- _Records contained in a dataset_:
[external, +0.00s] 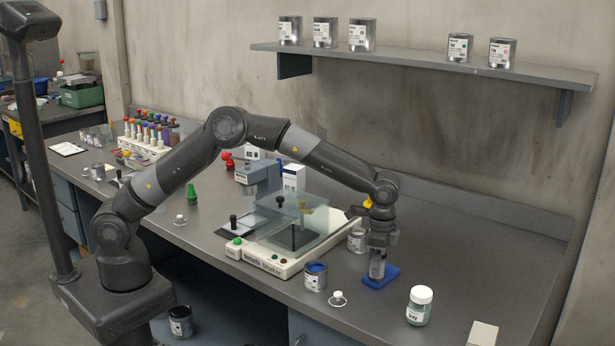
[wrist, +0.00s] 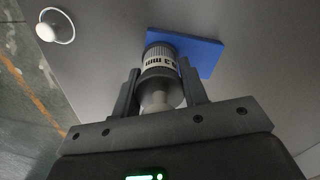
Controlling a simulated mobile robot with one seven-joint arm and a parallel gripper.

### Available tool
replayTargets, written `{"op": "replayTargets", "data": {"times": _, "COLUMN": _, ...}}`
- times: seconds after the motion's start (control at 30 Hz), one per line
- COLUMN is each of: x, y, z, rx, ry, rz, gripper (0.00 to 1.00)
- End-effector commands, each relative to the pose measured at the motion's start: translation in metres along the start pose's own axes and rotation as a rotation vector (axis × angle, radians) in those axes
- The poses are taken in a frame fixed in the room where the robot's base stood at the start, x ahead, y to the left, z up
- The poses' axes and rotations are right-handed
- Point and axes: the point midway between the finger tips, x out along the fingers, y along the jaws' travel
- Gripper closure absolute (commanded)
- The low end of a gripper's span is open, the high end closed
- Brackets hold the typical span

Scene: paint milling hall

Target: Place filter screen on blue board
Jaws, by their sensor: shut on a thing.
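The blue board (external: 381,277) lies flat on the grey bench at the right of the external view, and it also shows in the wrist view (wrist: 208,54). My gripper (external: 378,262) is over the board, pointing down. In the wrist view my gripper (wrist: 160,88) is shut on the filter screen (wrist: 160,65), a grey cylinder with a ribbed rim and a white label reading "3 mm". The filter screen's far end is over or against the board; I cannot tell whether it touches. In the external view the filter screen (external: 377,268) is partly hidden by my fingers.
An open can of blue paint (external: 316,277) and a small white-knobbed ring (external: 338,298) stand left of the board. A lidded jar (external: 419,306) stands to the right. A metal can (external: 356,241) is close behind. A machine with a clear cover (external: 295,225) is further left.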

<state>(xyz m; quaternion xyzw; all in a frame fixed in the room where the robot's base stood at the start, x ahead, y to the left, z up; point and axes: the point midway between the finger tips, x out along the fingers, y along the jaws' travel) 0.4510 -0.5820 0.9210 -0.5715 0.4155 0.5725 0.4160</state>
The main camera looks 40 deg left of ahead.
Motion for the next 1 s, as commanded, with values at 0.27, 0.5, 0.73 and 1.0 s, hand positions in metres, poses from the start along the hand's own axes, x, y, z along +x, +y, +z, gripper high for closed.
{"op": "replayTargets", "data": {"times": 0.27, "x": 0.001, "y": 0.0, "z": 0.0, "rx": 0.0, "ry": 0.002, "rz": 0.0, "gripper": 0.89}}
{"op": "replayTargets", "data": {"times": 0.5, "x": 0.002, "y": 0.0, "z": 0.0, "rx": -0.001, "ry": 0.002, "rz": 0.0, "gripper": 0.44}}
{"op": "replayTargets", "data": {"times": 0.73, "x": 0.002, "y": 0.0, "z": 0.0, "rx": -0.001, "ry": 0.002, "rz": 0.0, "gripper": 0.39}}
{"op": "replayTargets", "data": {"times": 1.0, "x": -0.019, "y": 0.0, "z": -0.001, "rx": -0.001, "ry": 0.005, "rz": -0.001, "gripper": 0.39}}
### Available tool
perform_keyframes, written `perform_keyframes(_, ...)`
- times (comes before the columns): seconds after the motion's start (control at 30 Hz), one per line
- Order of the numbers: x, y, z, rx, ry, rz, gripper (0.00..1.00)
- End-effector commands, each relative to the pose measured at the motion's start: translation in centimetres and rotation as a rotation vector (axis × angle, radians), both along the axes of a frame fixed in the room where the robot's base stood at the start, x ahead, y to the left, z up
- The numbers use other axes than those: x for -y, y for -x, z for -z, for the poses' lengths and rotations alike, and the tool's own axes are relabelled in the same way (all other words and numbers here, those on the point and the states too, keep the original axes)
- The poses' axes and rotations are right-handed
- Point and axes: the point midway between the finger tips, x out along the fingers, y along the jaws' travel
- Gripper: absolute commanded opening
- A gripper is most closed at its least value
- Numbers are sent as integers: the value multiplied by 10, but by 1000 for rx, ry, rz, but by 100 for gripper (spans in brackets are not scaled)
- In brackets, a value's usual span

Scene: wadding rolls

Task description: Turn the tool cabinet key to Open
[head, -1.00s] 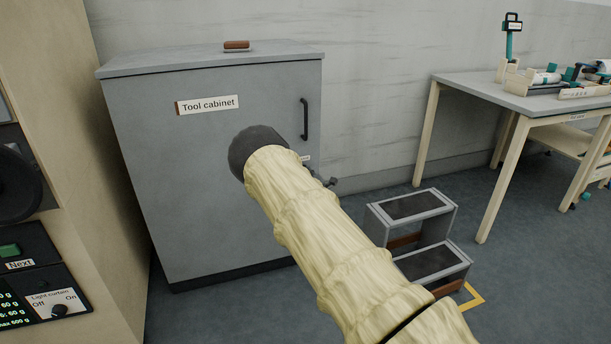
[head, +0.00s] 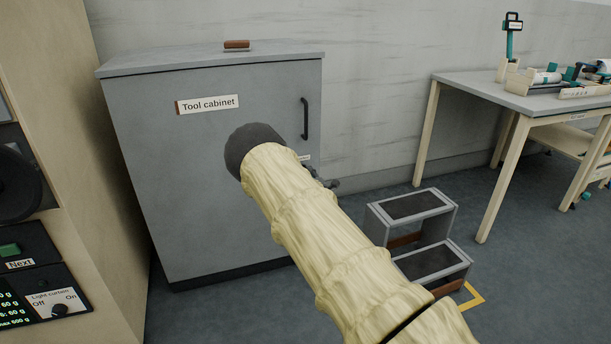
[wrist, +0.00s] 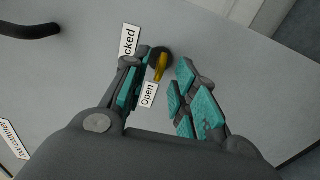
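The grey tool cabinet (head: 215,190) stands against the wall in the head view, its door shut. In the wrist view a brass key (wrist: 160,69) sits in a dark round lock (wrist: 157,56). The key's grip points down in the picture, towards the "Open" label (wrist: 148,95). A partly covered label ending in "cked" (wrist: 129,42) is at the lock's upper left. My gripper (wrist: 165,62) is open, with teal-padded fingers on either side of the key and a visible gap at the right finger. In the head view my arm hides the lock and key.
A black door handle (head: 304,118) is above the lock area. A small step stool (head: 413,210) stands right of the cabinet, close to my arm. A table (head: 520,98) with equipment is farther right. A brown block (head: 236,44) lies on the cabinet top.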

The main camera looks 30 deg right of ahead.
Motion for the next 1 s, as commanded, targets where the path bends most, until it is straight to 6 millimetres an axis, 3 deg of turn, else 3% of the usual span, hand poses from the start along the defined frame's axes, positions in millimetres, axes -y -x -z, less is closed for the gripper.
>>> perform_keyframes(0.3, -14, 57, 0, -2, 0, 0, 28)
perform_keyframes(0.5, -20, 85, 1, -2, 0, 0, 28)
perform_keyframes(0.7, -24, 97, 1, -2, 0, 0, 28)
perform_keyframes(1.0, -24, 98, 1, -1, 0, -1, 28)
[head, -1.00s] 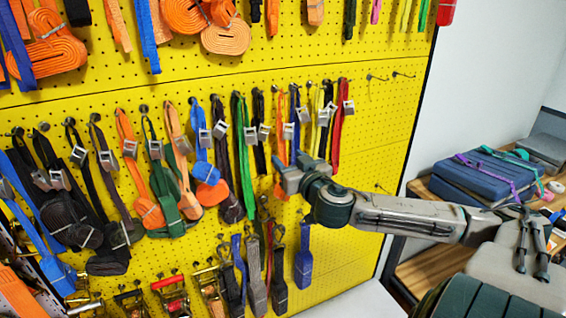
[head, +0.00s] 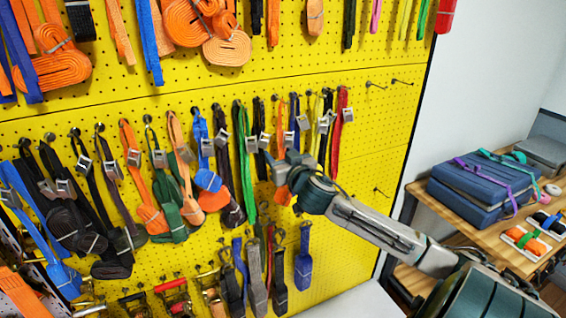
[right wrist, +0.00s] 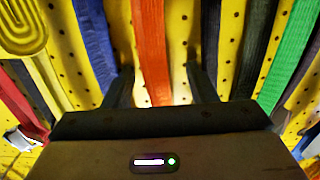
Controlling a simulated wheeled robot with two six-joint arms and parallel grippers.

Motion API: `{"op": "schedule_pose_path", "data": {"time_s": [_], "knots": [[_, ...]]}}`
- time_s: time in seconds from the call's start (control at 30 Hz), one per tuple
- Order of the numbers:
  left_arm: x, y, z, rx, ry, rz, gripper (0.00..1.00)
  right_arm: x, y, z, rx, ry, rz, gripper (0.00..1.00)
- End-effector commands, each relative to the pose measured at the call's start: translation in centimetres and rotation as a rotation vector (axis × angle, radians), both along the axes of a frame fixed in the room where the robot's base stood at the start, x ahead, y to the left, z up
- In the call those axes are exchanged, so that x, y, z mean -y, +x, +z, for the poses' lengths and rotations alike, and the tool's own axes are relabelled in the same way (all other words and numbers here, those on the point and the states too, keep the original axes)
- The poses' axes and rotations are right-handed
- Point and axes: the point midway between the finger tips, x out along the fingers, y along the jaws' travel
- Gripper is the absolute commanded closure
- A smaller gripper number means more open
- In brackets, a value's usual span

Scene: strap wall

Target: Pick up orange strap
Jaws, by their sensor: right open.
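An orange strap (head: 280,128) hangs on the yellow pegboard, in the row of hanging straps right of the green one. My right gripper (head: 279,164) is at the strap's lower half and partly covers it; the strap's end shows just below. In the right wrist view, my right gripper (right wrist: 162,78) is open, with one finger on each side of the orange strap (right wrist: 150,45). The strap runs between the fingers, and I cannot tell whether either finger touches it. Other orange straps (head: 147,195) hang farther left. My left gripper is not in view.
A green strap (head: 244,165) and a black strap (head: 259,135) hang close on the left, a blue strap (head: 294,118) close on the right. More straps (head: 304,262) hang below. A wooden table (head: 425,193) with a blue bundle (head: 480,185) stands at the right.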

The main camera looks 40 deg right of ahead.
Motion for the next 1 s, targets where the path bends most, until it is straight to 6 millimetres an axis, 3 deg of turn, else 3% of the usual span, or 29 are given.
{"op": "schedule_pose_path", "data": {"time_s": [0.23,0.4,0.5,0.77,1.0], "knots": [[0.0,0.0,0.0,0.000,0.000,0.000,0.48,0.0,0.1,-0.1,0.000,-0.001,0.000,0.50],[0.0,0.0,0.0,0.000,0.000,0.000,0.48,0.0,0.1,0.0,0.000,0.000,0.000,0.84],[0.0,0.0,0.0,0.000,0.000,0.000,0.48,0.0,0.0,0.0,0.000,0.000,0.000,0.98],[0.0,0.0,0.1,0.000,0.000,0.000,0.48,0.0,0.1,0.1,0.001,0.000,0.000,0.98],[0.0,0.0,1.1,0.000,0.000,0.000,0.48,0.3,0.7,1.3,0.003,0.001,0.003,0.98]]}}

==

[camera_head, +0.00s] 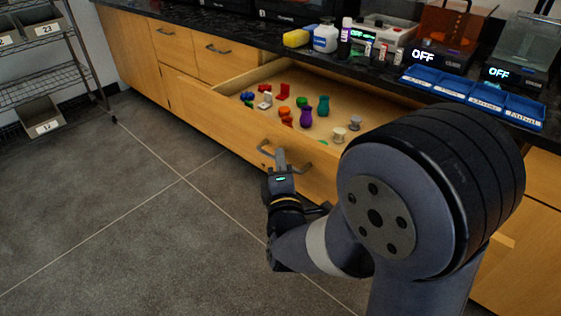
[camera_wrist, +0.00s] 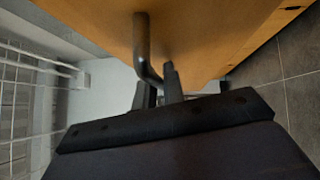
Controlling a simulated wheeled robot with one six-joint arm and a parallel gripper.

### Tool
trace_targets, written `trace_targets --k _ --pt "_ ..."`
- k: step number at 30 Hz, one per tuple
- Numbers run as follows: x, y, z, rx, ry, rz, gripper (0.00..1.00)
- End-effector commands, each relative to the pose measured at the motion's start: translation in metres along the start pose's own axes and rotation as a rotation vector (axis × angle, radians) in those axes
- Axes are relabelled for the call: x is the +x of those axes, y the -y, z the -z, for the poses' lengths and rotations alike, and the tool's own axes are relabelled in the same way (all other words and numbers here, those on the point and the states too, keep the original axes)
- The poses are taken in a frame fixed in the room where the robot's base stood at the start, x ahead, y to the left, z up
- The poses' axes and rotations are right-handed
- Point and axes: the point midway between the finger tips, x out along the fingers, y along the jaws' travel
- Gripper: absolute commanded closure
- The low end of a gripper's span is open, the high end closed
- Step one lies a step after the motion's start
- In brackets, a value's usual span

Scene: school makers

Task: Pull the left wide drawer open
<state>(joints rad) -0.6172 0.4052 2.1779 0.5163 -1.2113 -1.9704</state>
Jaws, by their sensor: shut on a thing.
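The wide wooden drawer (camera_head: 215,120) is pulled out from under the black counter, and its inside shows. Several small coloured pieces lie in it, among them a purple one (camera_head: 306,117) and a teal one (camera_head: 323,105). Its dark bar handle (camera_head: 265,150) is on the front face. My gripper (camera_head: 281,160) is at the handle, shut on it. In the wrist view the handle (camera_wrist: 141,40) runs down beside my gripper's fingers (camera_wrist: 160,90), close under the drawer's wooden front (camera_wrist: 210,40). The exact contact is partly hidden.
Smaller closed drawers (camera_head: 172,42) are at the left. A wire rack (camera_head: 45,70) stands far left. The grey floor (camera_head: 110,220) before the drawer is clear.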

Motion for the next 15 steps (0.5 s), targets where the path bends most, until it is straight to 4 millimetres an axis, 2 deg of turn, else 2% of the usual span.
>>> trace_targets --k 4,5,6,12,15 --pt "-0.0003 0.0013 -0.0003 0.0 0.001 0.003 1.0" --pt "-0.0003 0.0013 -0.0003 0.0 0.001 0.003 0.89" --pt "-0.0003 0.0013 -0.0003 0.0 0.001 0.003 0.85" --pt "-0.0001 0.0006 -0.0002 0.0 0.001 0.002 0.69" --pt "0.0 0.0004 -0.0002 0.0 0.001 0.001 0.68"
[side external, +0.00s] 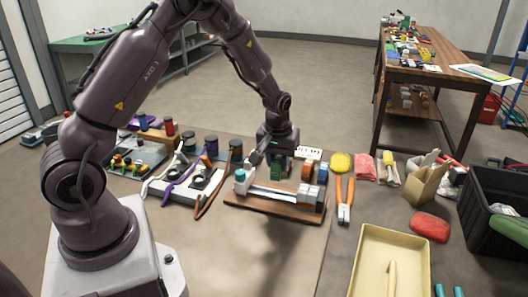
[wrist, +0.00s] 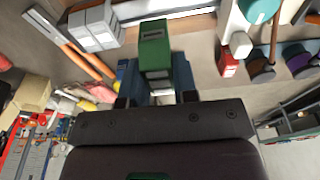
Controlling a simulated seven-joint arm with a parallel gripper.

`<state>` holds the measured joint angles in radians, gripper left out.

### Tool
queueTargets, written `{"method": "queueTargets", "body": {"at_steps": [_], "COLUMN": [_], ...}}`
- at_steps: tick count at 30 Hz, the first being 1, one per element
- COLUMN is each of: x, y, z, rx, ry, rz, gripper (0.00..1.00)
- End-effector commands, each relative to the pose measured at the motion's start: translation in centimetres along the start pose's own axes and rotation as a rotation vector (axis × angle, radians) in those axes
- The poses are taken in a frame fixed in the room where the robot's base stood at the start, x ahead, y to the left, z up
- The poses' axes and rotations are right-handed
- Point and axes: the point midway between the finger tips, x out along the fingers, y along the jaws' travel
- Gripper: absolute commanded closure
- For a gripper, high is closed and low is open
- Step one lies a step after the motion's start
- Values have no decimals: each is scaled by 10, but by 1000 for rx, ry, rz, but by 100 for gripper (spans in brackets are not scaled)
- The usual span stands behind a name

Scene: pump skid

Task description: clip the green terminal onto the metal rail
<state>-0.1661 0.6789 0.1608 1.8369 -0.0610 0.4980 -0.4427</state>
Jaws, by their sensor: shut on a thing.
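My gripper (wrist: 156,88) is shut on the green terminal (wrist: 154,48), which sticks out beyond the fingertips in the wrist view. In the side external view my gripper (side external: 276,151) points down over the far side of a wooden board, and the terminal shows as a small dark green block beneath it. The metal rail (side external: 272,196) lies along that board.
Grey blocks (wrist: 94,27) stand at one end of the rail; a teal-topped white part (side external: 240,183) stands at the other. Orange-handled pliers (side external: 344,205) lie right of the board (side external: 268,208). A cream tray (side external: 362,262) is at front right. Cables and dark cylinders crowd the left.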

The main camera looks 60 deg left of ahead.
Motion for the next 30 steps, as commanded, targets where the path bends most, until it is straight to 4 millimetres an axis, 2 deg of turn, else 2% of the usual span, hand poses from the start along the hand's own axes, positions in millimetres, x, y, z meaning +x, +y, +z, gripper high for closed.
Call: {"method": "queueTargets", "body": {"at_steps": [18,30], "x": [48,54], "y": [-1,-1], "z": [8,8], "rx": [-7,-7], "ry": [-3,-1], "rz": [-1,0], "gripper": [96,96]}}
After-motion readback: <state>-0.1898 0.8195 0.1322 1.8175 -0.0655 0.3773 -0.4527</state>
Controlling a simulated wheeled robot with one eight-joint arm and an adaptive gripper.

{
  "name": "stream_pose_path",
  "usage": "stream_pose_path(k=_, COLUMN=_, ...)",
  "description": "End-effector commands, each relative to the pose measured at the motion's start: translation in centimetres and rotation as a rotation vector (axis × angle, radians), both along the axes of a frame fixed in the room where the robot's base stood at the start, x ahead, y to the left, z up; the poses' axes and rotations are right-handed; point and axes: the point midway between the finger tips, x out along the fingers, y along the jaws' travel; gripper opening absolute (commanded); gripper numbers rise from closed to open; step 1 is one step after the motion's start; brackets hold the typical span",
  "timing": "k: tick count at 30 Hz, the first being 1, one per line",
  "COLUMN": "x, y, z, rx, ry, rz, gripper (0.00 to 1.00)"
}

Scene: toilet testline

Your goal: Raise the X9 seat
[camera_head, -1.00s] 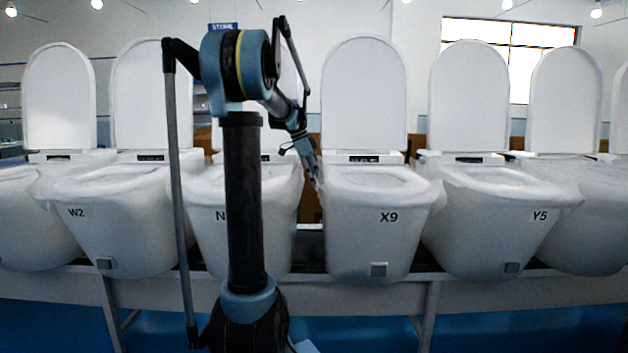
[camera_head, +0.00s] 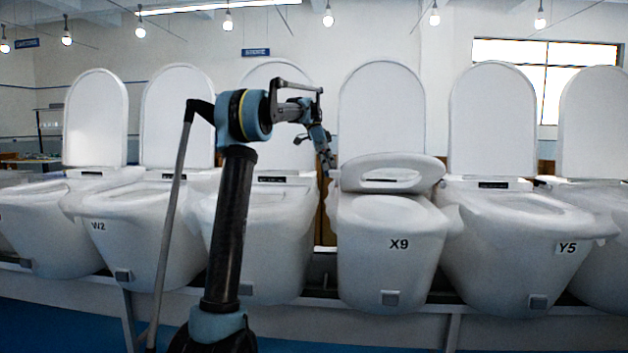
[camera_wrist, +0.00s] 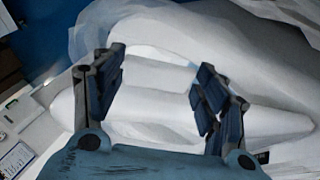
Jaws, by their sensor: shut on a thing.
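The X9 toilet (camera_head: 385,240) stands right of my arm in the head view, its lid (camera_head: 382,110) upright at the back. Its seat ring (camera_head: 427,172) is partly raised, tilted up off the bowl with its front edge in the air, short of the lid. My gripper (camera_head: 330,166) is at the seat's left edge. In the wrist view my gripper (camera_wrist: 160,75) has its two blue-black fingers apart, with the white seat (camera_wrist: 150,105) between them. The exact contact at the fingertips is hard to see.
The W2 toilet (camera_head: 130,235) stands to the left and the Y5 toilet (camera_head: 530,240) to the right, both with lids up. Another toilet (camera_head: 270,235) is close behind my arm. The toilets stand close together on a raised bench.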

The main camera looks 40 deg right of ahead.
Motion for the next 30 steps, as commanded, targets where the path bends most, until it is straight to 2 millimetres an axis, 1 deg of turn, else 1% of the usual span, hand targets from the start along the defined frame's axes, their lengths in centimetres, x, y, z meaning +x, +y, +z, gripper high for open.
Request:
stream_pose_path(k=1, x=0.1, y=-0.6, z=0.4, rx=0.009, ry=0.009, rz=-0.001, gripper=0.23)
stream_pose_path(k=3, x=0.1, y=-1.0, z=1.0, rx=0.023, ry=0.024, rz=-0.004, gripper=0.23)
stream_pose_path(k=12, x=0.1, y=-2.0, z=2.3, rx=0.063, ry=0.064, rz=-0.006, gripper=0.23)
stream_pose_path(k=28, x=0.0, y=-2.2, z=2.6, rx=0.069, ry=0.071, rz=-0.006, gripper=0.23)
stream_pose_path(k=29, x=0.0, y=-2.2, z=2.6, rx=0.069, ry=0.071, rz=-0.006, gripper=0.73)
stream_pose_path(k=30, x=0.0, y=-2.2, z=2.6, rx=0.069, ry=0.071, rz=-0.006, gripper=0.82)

- _YOUR GOAL_: Output exactly the lines above, from the line with "[external, +0.00s]" to the line with "Target: Place filter screen on blue board", both included; skip the pictures.

- _RESPONSE BELOW_:
[external, +0.00s] 
[wrist, +0.00s] 
Controlling a simulated mobile robot with one seven-joint arm and a parallel gripper.

### Available tool
replayTargets, written `{"op": "replayTargets", "data": {"times": _, "COLUMN": _, ...}}`
- times: seconds after the motion's start (control at 30 Hz), one per line
- COLUMN is each of: x, y, z, rx, ry, rz, gripper (0.00 to 1.00)
- End-effector commands, each relative to the pose measured at the motion's start: translation in metres along the start pose's own axes and rotation as a rotation vector (axis × angle, radians) in those axes
- The poses are taken in a frame fixed in the room where the robot's base stood at the start, x ahead, y to the left, z up
- The poses' axes and rotations are right-handed
- Point and axes: the point midway between the finger tips, x out along the fingers, y along the jaws' travel
- Gripper closure absolute (commanded)
- The low end of a gripper's span is open, the high end closed
- Brackets hold the typical span

Scene: paint milling hall

Target: Place filter screen on blue board

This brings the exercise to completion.